■ What is needed ■
Reproduce exactly the lines of the material beneath, from the line that contains "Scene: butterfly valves" to the line that contains "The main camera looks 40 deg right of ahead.", both included, and no other lines.

■ Record extracts ■

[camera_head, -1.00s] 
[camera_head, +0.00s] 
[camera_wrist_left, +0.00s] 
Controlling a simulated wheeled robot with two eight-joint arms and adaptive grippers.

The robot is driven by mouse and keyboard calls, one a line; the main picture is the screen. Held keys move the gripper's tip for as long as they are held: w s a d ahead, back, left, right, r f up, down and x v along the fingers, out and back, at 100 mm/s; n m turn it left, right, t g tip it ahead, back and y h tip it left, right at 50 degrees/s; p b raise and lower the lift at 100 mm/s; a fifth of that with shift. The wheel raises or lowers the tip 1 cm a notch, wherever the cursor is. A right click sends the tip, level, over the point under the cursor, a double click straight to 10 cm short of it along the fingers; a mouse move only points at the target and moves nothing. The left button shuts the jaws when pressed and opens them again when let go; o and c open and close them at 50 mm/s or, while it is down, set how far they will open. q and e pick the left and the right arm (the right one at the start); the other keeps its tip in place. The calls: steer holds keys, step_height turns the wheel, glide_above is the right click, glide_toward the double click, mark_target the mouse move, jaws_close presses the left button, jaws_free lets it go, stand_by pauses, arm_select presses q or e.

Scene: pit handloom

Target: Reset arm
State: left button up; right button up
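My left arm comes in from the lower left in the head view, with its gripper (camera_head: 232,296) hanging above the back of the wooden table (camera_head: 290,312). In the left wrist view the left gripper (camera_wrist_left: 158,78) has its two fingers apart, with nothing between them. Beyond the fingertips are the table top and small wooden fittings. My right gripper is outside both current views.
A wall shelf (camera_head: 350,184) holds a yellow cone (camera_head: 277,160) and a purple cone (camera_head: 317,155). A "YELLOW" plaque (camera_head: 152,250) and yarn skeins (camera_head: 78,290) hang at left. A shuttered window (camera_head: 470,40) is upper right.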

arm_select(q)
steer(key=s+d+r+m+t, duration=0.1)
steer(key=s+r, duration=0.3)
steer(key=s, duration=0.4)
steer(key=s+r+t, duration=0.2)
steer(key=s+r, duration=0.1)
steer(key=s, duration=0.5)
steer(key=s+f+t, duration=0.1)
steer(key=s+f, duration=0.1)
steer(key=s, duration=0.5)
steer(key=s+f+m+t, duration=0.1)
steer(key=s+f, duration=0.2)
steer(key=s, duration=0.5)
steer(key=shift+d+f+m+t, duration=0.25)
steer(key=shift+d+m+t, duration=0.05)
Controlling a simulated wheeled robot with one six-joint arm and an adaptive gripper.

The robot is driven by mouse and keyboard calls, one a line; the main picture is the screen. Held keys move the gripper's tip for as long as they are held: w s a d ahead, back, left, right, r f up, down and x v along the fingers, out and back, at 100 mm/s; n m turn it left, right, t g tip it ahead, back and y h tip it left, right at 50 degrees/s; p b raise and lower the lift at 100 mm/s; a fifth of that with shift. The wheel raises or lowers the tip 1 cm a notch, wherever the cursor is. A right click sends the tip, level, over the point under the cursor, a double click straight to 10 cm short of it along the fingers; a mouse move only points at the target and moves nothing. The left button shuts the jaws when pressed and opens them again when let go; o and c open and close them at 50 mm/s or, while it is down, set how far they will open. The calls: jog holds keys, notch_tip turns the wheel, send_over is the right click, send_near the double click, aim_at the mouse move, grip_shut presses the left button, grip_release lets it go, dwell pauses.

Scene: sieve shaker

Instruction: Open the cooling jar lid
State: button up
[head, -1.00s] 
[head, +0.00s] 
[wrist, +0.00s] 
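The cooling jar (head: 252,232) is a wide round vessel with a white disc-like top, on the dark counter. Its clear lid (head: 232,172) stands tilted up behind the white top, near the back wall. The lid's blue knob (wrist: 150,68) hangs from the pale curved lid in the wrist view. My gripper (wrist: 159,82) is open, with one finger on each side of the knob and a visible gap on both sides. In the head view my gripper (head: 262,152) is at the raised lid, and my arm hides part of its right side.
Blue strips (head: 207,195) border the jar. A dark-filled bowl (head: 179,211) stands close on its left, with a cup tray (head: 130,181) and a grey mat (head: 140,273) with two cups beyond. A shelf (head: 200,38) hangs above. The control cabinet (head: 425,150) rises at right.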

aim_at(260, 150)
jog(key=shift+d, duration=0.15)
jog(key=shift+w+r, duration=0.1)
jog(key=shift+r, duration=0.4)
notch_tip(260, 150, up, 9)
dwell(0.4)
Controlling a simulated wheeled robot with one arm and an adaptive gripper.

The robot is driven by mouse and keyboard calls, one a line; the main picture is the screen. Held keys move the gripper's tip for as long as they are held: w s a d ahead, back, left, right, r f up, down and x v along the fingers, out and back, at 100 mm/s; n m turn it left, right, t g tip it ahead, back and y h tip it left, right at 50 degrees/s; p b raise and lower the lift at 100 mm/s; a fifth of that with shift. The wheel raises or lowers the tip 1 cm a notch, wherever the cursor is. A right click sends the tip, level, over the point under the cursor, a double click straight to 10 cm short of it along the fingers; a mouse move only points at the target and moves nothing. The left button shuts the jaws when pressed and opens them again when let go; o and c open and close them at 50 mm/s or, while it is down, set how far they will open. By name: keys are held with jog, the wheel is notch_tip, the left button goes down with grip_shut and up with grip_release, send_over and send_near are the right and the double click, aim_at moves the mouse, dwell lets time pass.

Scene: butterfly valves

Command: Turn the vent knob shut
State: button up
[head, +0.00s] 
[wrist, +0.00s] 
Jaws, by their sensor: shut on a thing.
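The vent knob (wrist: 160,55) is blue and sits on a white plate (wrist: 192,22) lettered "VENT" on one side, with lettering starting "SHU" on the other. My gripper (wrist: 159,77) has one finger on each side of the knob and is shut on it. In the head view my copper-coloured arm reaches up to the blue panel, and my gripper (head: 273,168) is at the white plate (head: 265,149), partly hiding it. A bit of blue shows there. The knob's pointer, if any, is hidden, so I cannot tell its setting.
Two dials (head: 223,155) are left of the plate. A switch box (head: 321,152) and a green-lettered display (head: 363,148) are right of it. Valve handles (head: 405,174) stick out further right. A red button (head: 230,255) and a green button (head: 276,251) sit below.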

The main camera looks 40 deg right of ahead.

---

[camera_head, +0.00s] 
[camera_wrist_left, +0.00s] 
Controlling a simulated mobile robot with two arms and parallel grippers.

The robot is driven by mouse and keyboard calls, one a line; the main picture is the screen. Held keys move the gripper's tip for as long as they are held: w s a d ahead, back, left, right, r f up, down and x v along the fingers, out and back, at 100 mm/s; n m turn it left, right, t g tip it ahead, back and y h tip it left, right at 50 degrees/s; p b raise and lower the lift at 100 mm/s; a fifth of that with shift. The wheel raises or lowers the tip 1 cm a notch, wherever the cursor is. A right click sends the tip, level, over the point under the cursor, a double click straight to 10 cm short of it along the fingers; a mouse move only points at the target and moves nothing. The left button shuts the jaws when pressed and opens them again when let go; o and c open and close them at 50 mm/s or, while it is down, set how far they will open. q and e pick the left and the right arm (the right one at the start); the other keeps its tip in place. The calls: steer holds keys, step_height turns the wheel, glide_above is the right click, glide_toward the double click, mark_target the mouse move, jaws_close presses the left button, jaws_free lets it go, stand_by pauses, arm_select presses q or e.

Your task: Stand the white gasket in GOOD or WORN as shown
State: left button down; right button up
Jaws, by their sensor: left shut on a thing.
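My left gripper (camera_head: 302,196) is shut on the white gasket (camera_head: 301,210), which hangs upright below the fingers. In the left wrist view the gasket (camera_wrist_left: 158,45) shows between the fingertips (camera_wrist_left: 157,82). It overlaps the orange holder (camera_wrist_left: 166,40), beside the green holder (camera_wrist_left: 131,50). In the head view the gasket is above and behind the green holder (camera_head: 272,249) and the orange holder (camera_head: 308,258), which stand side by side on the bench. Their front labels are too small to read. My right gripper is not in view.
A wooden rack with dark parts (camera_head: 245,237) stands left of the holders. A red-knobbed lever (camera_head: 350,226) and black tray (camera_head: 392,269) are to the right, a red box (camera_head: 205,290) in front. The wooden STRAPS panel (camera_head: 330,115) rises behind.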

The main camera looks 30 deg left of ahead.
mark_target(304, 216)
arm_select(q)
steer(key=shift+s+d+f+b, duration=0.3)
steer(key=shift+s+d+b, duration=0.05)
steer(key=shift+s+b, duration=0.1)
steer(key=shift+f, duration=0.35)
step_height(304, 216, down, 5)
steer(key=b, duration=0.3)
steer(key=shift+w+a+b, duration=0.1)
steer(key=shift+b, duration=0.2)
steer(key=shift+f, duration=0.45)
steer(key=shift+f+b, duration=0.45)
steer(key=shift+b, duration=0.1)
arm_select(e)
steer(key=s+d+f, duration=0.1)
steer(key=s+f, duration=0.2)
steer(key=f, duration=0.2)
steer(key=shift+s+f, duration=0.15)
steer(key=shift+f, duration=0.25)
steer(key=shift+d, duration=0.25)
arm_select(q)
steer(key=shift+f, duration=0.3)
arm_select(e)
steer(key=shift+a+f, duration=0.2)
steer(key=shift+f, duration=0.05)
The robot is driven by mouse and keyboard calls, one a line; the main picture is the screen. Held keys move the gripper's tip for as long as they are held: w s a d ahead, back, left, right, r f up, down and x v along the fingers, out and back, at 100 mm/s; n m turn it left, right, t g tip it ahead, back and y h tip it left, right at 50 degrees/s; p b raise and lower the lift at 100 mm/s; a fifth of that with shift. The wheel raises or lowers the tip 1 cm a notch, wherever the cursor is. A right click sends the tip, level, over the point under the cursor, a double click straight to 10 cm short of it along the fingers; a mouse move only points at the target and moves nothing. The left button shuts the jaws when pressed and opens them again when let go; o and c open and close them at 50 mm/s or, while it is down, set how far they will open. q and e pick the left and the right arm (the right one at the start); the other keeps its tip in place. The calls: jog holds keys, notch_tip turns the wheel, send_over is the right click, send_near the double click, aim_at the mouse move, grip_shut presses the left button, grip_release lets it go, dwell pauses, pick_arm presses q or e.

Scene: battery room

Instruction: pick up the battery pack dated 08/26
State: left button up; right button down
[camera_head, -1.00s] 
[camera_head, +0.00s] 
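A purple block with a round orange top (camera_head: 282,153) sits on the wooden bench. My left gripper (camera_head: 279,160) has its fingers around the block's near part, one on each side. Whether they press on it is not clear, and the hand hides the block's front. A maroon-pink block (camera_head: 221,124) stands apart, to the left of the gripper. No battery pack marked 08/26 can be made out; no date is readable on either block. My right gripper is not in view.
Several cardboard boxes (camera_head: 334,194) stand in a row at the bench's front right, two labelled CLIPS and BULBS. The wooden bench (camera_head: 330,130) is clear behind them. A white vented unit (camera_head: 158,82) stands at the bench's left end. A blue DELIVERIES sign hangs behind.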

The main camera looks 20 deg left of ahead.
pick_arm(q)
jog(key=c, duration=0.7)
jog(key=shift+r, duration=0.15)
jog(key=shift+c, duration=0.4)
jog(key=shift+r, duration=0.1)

■ Output ■
Scene: butterfly valves

Command: Turn the vent knob shut
State: button up
[head, +0.00s] 
[wrist, +0.00s] 
Jaws, by their sensor: shut on a thing.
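The vent knob (wrist: 160,55) is blue and sits on a white plate (wrist: 192,22) lettered "VENT" on one side, with lettering starting "SHU" on the other. My gripper (wrist: 159,77) has one finger on each side of the knob and is shut on it. In the head view my copper-coloured arm reaches up to the blue panel, and my gripper (head: 273,168) is at the white plate (head: 265,149), partly hiding it. A bit of blue shows there. The knob's pointer, if any, is hidden, so I cannot tell its setting.
Two dials (head: 223,155) are left of the plate. A switch box (head: 321,152) and a green-lettered display (head: 363,148) are right of it. Valve handles (head: 405,174) stick out further right. A red button (head: 230,255) and a green button (head: 276,251) sit below.

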The main camera looks 40 deg right of ahead.

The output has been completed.